The unusual story of Prince Rama begins with sisters Taraka and Nimai Larson, a Hare Krishna commune, Boston art school, and a partnership forged with the surprisingly-normal-named Michael Collins. Traversing psych-rock territory with chanted, often inscrutable vocals, thick electronics and the anchor of live drums, Prince Rama have been a prolific entity (as we learn in this interview), with their fourth and latest album Shadow Temple receiving release from Animal Collective's Paw Tracks label. We spoke with principal songwriter Taraka Larson about her band's SXSW plans - including the day party they're curating - and questions about environment and creation lead us into some interesting directions.

On your Facebook page you said this was your favorite time of year. You guys are playing a lot of shows, though - it's a stressful time of year as well.

[laughs] Dude, I just finished telling my sister. Like literally in the last breath before your call I was like, “Whoa, south by south stress.”

But you're used to playing a lot of shows, right? I saw you guys last year in like a parking lot and you looked fine - you didn't look like you were too crazed or tired or anything like that.

Nah. I mean it's stressful leading up to it, but once you're down there you're not even in a human mode any more. It's just like auto-pilot or something. So much adrenaline.

And you keep taking it up a notch! What brought about this idea for your own party [at Brave New Books]?

In the the past couple of years that we've been going down to South By, me and my sister were always try to put some parties together just because so many of our friends go down there. We used to live in Wimberly, actually, so we're pretty familiar with Austin. Nimai lived in Austin for a while in college, so we know places to play. And everyone keeps asking us if we're playing, and I'm like, "You know, why don't we start setting up some shows? We'll give our friends a place to place.” That was the motivation.

There's a lot said about your upbringing and how you guys met, and then the whole art school thing. Do you think it matters that much in terms of how you produce that music?

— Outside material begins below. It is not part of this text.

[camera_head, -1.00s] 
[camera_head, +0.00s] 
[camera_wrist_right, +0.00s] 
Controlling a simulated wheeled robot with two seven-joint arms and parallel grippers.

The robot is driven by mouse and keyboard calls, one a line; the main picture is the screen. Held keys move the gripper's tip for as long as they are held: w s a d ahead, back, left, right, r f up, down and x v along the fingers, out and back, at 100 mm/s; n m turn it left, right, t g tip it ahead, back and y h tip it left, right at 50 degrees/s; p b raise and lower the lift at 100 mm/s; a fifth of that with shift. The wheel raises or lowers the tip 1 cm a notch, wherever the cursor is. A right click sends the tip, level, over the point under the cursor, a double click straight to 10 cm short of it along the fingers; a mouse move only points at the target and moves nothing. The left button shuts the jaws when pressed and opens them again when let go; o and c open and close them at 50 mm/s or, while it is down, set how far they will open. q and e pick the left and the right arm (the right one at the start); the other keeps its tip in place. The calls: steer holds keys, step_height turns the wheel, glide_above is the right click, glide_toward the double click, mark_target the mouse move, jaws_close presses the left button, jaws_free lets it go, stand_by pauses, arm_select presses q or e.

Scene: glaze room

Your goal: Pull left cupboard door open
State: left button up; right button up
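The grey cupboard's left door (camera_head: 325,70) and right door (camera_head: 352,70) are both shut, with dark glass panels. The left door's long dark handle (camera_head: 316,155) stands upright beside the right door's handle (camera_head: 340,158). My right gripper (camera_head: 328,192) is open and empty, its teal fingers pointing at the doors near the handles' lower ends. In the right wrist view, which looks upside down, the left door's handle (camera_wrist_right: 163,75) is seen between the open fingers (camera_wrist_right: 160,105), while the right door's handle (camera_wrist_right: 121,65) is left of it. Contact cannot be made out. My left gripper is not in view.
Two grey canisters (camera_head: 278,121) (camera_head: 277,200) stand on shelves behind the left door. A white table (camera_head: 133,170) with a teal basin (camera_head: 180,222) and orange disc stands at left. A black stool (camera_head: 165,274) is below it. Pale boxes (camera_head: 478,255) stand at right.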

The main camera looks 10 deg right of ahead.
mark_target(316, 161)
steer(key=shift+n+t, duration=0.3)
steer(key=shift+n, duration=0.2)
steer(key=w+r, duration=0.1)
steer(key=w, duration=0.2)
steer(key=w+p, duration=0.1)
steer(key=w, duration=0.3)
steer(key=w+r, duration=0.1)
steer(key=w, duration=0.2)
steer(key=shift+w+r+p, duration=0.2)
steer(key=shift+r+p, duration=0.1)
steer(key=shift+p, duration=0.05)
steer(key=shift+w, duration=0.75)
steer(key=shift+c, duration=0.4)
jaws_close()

You mean the environment that you grew up in?

Or the unique story of a band. It's not just like the three of you met at a record store.

I guess it's different for everyone. But for me personally I feel like the environment has everything to do with what you're doing. Sound itself doesn't even have any sort of material substance whatsoever. It's totally defined by the space it's in - the environment it's in. The environment in which you started making these sounds is so important. I feel like every place kind of has a different vibratory frequency, you know? And it affects what you're producing for sure.

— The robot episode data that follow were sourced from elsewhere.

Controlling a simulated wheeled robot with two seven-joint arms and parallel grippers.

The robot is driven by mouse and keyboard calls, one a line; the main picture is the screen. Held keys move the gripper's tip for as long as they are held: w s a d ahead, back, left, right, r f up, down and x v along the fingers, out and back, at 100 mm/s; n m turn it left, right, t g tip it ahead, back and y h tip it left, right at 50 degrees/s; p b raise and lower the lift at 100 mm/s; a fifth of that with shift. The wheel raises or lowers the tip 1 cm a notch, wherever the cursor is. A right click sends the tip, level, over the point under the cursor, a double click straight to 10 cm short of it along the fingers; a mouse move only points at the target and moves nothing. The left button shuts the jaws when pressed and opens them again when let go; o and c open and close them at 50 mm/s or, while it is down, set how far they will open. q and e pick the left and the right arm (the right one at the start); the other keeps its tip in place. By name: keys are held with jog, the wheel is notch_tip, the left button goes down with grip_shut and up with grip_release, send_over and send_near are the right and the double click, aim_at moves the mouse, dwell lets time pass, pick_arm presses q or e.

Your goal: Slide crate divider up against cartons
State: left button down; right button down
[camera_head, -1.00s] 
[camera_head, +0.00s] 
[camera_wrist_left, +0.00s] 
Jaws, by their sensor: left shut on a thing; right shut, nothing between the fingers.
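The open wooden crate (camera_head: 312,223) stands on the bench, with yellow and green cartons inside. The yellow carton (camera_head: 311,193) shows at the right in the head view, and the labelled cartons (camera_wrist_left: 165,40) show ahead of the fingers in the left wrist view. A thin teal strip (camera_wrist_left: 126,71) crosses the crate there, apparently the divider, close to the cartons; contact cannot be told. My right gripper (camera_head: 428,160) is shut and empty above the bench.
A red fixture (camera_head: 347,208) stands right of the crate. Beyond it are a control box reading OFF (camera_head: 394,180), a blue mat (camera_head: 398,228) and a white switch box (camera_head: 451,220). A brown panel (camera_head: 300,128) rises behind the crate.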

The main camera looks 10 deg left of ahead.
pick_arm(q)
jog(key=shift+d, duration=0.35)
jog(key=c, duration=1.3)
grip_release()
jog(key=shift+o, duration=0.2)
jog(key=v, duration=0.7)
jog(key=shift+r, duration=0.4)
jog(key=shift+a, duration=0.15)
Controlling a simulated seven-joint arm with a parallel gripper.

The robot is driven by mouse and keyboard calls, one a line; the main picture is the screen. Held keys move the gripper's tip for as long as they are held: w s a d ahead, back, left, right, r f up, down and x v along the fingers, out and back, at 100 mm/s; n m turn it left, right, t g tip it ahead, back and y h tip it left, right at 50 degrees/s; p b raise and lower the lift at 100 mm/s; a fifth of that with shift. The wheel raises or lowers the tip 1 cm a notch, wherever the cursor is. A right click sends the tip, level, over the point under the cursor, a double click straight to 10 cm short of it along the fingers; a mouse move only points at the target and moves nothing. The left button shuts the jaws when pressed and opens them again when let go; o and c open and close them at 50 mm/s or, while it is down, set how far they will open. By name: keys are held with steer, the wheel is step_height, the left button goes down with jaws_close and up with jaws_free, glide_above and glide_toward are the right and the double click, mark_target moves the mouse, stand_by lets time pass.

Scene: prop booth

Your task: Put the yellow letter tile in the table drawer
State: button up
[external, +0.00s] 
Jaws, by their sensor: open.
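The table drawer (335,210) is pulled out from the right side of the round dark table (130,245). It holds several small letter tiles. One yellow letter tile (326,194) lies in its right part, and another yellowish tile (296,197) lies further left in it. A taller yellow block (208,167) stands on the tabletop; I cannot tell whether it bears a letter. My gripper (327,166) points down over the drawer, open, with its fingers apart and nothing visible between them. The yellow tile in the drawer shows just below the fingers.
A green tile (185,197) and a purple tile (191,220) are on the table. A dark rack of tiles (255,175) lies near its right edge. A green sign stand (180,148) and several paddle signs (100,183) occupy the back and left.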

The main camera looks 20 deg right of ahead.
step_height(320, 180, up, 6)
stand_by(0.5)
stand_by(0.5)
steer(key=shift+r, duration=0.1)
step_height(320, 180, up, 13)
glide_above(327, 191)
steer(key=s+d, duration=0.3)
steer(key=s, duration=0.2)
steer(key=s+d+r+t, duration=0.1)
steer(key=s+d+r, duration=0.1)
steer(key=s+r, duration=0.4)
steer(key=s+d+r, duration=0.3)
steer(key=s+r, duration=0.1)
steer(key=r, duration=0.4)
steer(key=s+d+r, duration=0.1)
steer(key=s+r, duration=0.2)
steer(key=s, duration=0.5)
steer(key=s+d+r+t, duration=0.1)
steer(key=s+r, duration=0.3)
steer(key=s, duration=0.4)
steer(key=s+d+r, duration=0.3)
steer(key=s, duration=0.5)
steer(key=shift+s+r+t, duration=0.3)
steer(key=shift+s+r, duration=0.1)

I was reading this stuff about architectural harmonics and how industrial designers try to design spaces so that they detect the hum of the machinery that's going to be put in these buildings, and then they detect the sort of resonant frequency of the building itself when it's silent. They're trying to determine whether the frequencies are in harmony with each other, so that when the machines are going they produce a frequency it's in harmony with the structure itself. Because if it doesn't, there have been cases of people getting sick at schools or in factories and stuff, and a lot of it just has to do with maybe a florescent light that's humming at a weird frequency that's not in harmony with the rest of the space. So, I don't know, I say that because I feel like we're constantly trying to seek out this sort of harmony with our surroundings. And wherever we are, I feel like there's this sort of unconscious tendency towards fitting in somehow.

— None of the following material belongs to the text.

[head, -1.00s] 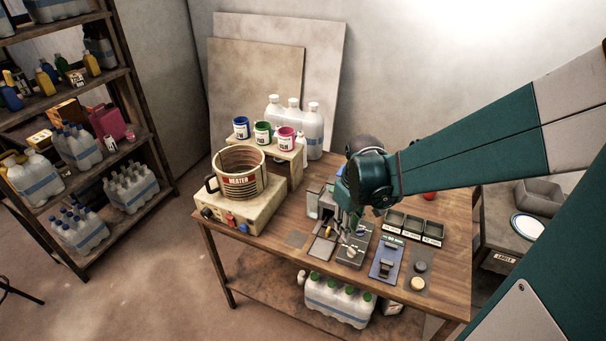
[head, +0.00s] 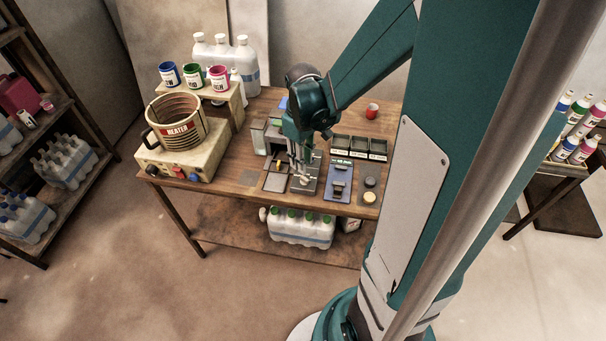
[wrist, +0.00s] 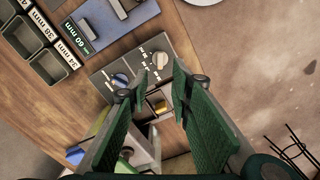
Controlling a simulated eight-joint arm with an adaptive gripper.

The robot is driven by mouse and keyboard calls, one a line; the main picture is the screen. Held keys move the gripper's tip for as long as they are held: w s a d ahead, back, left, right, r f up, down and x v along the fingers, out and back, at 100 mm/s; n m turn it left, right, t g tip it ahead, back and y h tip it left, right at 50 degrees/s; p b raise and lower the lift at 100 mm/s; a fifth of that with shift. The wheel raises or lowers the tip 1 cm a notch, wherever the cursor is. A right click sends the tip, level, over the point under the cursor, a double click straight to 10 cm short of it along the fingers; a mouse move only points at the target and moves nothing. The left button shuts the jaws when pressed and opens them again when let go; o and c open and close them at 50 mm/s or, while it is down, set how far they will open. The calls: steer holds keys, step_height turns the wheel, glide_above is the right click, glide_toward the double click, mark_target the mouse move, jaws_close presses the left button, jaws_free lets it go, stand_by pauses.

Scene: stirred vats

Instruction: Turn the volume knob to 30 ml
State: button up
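A dark grey panel (head: 311,170) with a pale knob (head: 304,179) lies on the wooden workbench. In the wrist view the panel carries a blue-marked knob (wrist: 121,80) and a pale grey knob (wrist: 160,59), with white tick marks around them. The labels are too small to read, so I cannot tell which knob is for volume. My gripper (wrist: 160,72) is open, pointing down over the panel. In the wrist view the pale knob shows between the fingertips; I cannot tell whether they touch it. In the head view my gripper (head: 299,166) hides part of the panel.
A blue panel (head: 338,182) and a panel with round buttons (head: 370,190) lie to the right. Black trays (head: 360,147) stand behind. A heater pot (head: 178,123) stands on a box at the left. A dispenser-like device (head: 266,137) stands close beside my gripper.

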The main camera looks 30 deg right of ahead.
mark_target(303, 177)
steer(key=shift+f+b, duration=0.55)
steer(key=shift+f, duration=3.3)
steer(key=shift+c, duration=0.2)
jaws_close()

That segues into a question that I was going to ask later, but it's appropriate now. When you recorded this last record you did it in what you said was a haunted church and in a cabin. What did that mean - in terms of I overall harmonics - to record there? What was the sound that you were looking for in those places?

I mean, that's just it. I feel like I was really interested, and I still am really interested, in EVP. I don't know if you've heard of this?

No.

Like, electronic voice phenomenon?

Oh, OK.

It's like when ghosts and spirits and just sort of unexplainable phenomenon create sounds. People have been recording it for a while, and it gets picked up on different tapes. I was really excited whenever we learned that these places were haunted. I'm thinking of this one song in particular...it was the strangest thing. I kept hitting this one note with my voice, and it would just totally create this weird feedback. No matter how far away from the mic I was, no matter what room I was in, this weird thing happened just when I hit this one note. And I feel like, I don't know, that was this weird porthole to another structure of sound that was already in the environment. It was like I tapped into it.

Well, that's cool, I'll have to re-listen. What song was that?

“Mythras.”

You write all of the songs. What process do you use to compose them, and do you bring them to the rest of the band in a finished form? Or do you guys work them out together?

I feel like they're building instructions. I create this sort of blueprint, like an architectural diagram or something. And then Nimai creates this foundation with her drums, or Michael will sort of lay the flesh of the building on with textures and put the outside around it.

You like to think in architectural terms, don't you?

Yeah.

You put out four recordings in four years. Was that a lifetime of work that you put out, or was this stuff that you were all of a sudden just creating and creating and creating, and you hit this kind of creative growth spurt?

I've been putting out stuff since high school, not under Prince Rama or anything, but I feel like I'm just kind of constantly writing stuff. It's not like I amass a lot of stuff and then wait a long time to put it out. I don't really understand how people can work that way. Once I get a song, I'm just like so eager to record it and get it out of there.

Are you surprised when people write about your music and hear elements like kraut rock and opera in there, or is that stuff that you hear as well?

I'm definitely not a big opera fan, but I like opera. I got these weird old cassette tapes from the side of the road that this woman was throwing away. She's a Mandarin opera singer, and she has all these opera tapes of her just practicing, and different live performances she's given. I thought that was just the most beautiful thing. But yeah, I don't know...I mean it's definitely stuff I will listen to. Kraut rock is something that I definitely listen to a lot. I don't really think our music sounds like it. I think the thing I like about kraut rock the most is just the communal spirit, and a lot of those dudes were out living these weird sort of utopian experiments while making this music. The music and this sort of lifestyle is so interwoven with their philosophies. I just kind of like that sort of full-on, integrated, organism aspect of it.